I work in IT and endpoint management is among my tasks. Knowing the things we can do to smartphones that are controlled by our mdm is enough to where I would never agree to having thatopn my personal device. I even refused to get a company provided smartphone.
I have an MDM on my work phone and I can’t even access PlayStore anymore. It only allows Company Allowed Apps which is to say nothing. YouTube is broken because MDM somehow controls my DNS records. Firefox cannot be installed so Ads everywhere. Chrome only and it can only go to approved websites because Yahoo is safe but Ars Technica is not???
Why would anyone want that on a device they pay for?

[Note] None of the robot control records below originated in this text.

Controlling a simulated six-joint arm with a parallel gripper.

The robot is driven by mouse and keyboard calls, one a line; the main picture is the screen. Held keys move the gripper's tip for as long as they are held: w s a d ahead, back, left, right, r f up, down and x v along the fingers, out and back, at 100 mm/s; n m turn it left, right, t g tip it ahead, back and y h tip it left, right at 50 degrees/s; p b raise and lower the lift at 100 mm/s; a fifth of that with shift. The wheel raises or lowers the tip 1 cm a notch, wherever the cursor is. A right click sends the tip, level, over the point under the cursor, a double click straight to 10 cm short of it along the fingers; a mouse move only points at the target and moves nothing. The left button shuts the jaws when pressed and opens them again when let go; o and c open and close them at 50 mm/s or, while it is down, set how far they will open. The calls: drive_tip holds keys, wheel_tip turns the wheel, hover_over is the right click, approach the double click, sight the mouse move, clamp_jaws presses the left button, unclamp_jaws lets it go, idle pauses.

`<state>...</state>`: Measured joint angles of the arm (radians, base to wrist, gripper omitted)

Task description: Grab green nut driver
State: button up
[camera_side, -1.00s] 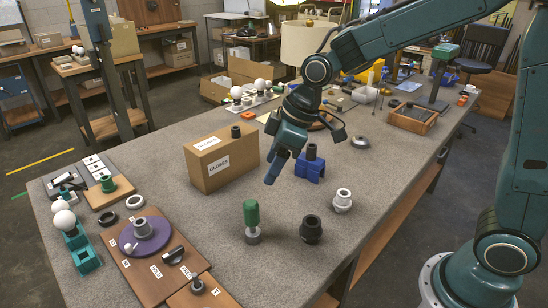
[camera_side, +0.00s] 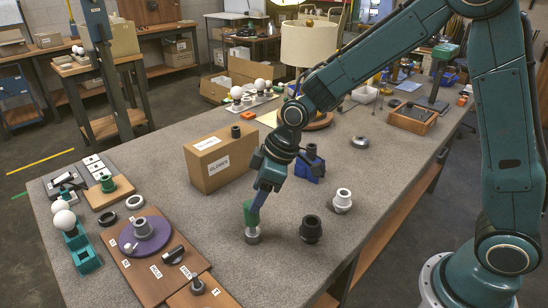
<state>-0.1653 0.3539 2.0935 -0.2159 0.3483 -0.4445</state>
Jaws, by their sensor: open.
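The green nut driver (camera_side: 248,213) stands upright on the grey table, with its green handle up and its grey metal end (camera_side: 252,237) down. My gripper (camera_side: 256,207) is low over it, pointing down, with its fingers at the handle's upper part. The fingers overlap the top and right side of the handle in this view. The jaws are open. I cannot tell whether a finger touches the handle.
A dark collar (camera_side: 311,229) and a white-and-grey socket (camera_side: 342,201) stand close to the right. A cardboard box labelled GLOBES (camera_side: 221,160) is behind. A brown board with a purple disc (camera_side: 122,238) lies to the left. Bare table (camera_side: 190,215) lies between.

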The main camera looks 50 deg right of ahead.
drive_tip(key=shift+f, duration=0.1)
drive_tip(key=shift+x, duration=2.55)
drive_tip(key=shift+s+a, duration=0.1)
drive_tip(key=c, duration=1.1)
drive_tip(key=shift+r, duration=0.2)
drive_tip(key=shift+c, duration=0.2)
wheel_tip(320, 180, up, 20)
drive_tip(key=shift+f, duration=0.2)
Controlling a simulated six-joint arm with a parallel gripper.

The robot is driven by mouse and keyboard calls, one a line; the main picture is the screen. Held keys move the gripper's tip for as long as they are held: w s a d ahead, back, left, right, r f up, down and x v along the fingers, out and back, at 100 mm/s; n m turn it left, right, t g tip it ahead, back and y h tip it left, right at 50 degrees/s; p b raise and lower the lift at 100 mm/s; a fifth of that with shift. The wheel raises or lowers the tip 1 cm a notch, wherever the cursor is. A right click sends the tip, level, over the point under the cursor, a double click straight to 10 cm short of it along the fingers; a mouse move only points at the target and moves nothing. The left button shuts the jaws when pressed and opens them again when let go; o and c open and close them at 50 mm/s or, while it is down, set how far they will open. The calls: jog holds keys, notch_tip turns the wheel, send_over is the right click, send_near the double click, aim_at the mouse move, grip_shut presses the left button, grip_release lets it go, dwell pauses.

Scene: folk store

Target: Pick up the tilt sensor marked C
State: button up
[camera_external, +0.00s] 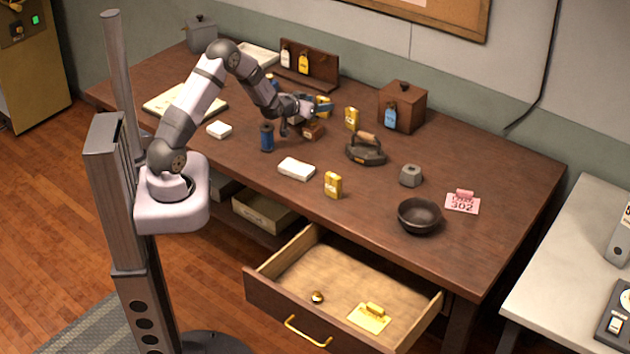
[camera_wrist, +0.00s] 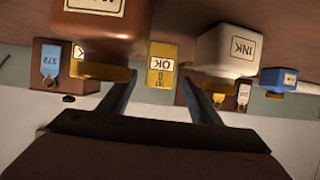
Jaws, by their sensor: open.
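My gripper (camera_external: 322,108) is over the back middle of the desk, its fingers pointing right. In the wrist view its two fingers (camera_wrist: 157,80) are apart with nothing held between them. A yellow block (camera_wrist: 162,65) with a white label shows beyond the gap between the fingertips; the picture there is upside down. Similar yellow blocks stand on the desk, one right of my gripper (camera_external: 352,118) and one near the front (camera_external: 333,185). I cannot make out a C on any of them, so I cannot tell which is the tilt sensor marked C.
A brown box with a blue tag (camera_external: 408,98) stands at the back right, and a dark iron (camera_external: 366,150) nearer. A white ink bottle (camera_wrist: 228,48) and a brown bottle (camera_wrist: 105,22) flank the finger gap. A bowl (camera_external: 419,216) and open drawer (camera_external: 290,262) are in front.

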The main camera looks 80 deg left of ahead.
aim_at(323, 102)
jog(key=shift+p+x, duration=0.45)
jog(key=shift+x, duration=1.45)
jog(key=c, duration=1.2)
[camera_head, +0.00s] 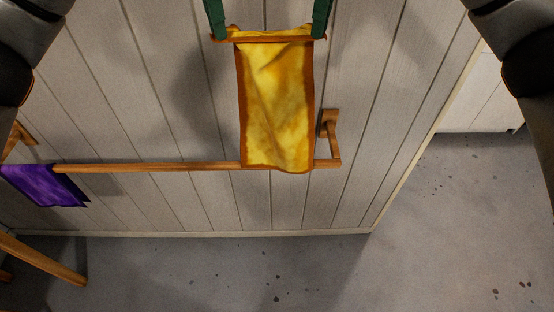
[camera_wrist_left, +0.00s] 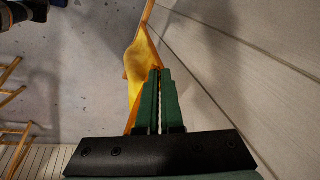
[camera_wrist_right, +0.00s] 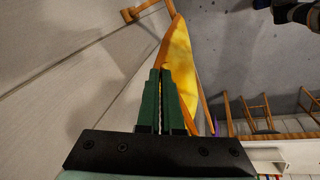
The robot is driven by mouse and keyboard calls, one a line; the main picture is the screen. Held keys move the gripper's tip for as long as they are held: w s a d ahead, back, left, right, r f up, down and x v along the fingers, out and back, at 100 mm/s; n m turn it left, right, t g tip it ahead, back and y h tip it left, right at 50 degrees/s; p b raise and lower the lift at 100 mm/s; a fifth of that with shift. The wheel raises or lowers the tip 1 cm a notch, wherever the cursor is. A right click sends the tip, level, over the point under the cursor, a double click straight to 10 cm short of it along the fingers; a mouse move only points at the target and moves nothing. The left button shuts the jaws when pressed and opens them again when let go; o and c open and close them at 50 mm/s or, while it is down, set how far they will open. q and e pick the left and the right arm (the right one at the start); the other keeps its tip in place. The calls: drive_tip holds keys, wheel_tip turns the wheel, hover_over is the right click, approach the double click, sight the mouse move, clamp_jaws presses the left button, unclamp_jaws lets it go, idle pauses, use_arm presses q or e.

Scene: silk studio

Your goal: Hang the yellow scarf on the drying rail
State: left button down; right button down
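The yellow scarf (camera_head: 275,100) has brown-orange borders and hangs down between my two grippers, in front of the panelled wall. A thin brown strip spans its top between the fingers. My left gripper (camera_head: 221,36) is shut on the scarf's upper left corner. My right gripper (camera_head: 318,35) is shut on its upper right corner. The scarf's lower end overlaps the right part of the wooden drying rail (camera_head: 150,167) in the head view; I cannot tell whether they touch. The scarf also shows beyond the fingers in the left wrist view (camera_wrist_left: 138,68) and the right wrist view (camera_wrist_right: 178,65).
A purple cloth (camera_head: 45,186) hangs on the rail's left part. A wooden bracket (camera_head: 329,122) joins the rail's right end to the wall. A wooden leg-like piece (camera_head: 40,258) stands at the lower left. The rail between purple cloth and scarf is bare.

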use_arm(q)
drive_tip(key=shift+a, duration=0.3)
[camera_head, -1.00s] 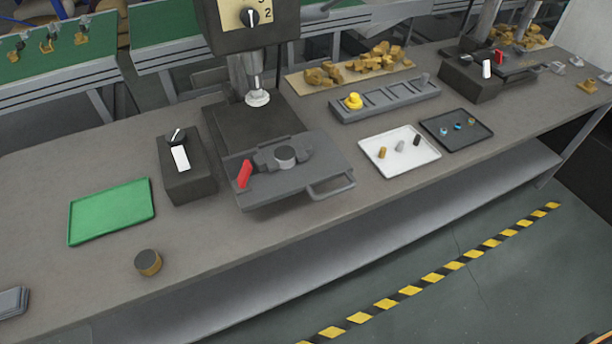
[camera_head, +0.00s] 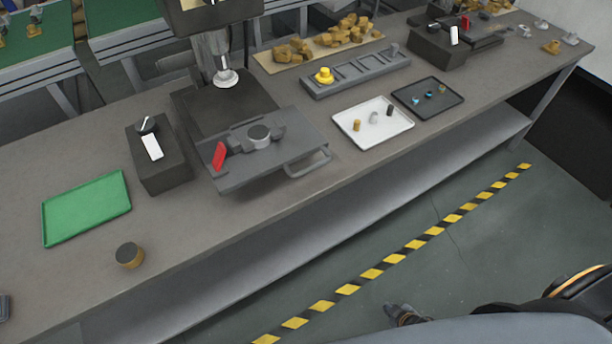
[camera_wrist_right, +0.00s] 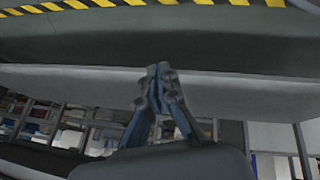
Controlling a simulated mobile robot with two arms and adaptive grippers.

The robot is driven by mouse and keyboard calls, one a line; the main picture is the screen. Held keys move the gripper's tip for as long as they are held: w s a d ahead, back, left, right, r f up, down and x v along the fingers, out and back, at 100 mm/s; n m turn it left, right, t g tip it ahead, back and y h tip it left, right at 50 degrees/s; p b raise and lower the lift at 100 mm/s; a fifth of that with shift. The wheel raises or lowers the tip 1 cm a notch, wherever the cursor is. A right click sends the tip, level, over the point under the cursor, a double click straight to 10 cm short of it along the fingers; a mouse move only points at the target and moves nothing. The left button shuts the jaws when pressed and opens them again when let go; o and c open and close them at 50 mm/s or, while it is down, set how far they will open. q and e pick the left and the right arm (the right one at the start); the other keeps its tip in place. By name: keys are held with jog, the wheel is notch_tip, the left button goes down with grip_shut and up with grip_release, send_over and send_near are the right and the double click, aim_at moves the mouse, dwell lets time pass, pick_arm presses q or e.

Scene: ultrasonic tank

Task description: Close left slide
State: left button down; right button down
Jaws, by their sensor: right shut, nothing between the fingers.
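The left slide (camera_head: 290,152) is a grey plate with a loop handle (camera_head: 308,164) at its front right, sticking out at the front of the press base (camera_head: 215,108). A red lever (camera_head: 219,155) and a round grey piece (camera_head: 259,136) sit on top of it. My right gripper (camera_head: 405,314) is low over the floor, well in front of the bench and away from the slide. In the right wrist view its fingers (camera_wrist_right: 160,75) are together and empty.
A dark box with a white switch (camera_head: 152,147) stands left of the slide. A green tray (camera_head: 86,208) and a round brass-sided piece (camera_head: 129,255) lie further left. White (camera_head: 345,124) and black (camera_head: 455,101) trays lie to the right. The striped floor before the bench (camera_head: 320,306) is open.

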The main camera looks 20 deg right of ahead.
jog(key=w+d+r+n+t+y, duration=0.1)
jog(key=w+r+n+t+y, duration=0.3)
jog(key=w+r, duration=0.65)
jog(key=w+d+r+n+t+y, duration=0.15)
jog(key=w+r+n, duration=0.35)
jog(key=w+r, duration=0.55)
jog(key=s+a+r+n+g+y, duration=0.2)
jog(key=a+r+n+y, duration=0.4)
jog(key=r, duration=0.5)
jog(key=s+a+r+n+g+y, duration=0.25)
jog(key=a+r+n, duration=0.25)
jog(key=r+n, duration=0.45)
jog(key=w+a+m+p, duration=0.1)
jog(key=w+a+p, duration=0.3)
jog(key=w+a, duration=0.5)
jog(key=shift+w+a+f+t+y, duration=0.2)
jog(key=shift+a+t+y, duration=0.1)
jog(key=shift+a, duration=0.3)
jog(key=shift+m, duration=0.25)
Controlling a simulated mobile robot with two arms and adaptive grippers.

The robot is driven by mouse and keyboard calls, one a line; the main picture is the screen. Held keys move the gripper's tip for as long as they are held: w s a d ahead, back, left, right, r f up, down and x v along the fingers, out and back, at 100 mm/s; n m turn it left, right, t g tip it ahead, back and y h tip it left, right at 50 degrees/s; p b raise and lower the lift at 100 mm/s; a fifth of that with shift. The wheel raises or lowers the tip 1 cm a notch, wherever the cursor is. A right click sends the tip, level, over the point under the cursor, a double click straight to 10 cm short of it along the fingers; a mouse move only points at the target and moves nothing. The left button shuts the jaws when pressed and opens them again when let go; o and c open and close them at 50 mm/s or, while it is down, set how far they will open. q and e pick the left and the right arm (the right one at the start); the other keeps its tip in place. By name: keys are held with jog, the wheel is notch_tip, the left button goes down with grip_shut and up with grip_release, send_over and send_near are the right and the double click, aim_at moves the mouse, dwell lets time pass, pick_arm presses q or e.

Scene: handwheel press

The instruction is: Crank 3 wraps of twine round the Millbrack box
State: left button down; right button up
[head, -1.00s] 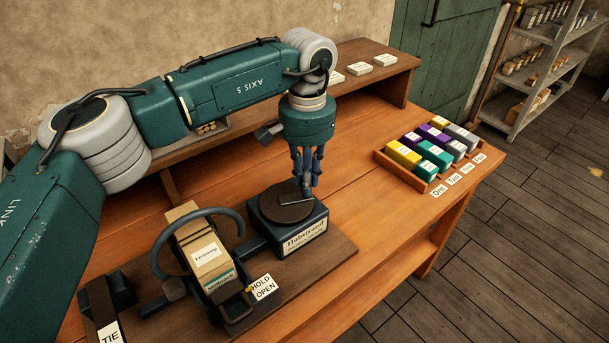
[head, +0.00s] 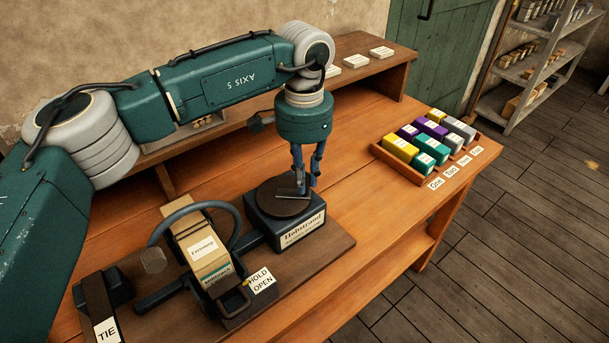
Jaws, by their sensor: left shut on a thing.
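The Millbrack box (head: 203,247) is tan with a green band. It stands tilted in a dark cradle, with a dark blue ring (head: 234,221) around it. A grey knob (head: 153,260) sits at the ring's left side. The Hobstrand crank box (head: 300,232), right of the box, carries a round dark disc (head: 275,203) on top. My left gripper (head: 304,190) points down over the disc's right rear part and is shut on the crank handle there; its fingers partly hide the grip. No twine can be made out. My right gripper is not in view.
A HOLD OPEN tag (head: 260,281) lies at the cradle's front right, and a TIE lever (head: 99,310) stands at front left. A wooden tray (head: 407,172) of coloured blocks sits at the bench's right end. Bare bench lies between crank and tray.

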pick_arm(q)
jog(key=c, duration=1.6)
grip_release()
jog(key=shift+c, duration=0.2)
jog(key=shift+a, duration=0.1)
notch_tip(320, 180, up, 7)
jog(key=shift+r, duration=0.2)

MDM can be configured in 2 modes, one with company owned devices and one with bring your own device. But there are lots of settings that can be done, usually it is configured with work and personal profiles and the work one has all the restrictions in place and the personal has no limits. Maybe just some device features can be also enforced, like forbid the OEM unlock and ADB.
They must have some intense data retention policies. You can configure compliance levels to allow anyone into their Outlook acct using the app without any special permissions pretty easily.
My particular company emails contain privilege information and there is absolutely zero trust in letting smart phones aka roaming data leaks anywhere near that.
Just transitioned from a Google + slack company to a Microsoft account company.
I asked if we put our email accounts on our phones to be able to answer after hours, my supervisor said very few people are given access to emails on their phones.
I am fine with the switch, I used to get 40-60 emails to sort through a day. Now I will be doing maybe 5-10 a day and only 3 or 4 might actually be for me and I only have an 8 hour day with no after hours meetings.
I’ve had a company require employees to install MDM on personal phones (remote control/management) to be allowed to use them for 2fa app or email access… there was a surprised Pikachu when I refused. Eventually they issued me a company phone, because it was impossible to do most tasks without 2fa. That device was on 9 to 5 only.
Remote control of your personal phone for work? That sounds dodgey, I would definitely refuse. Would anyone actually accept that?
Also, 2fa is a really shit excuse for that.
Less than 2% of workforce got issued a company phone for that reason.
Any device required MDM installed to get access to VPN that got you to company network, to get 2fa app, SSO or email.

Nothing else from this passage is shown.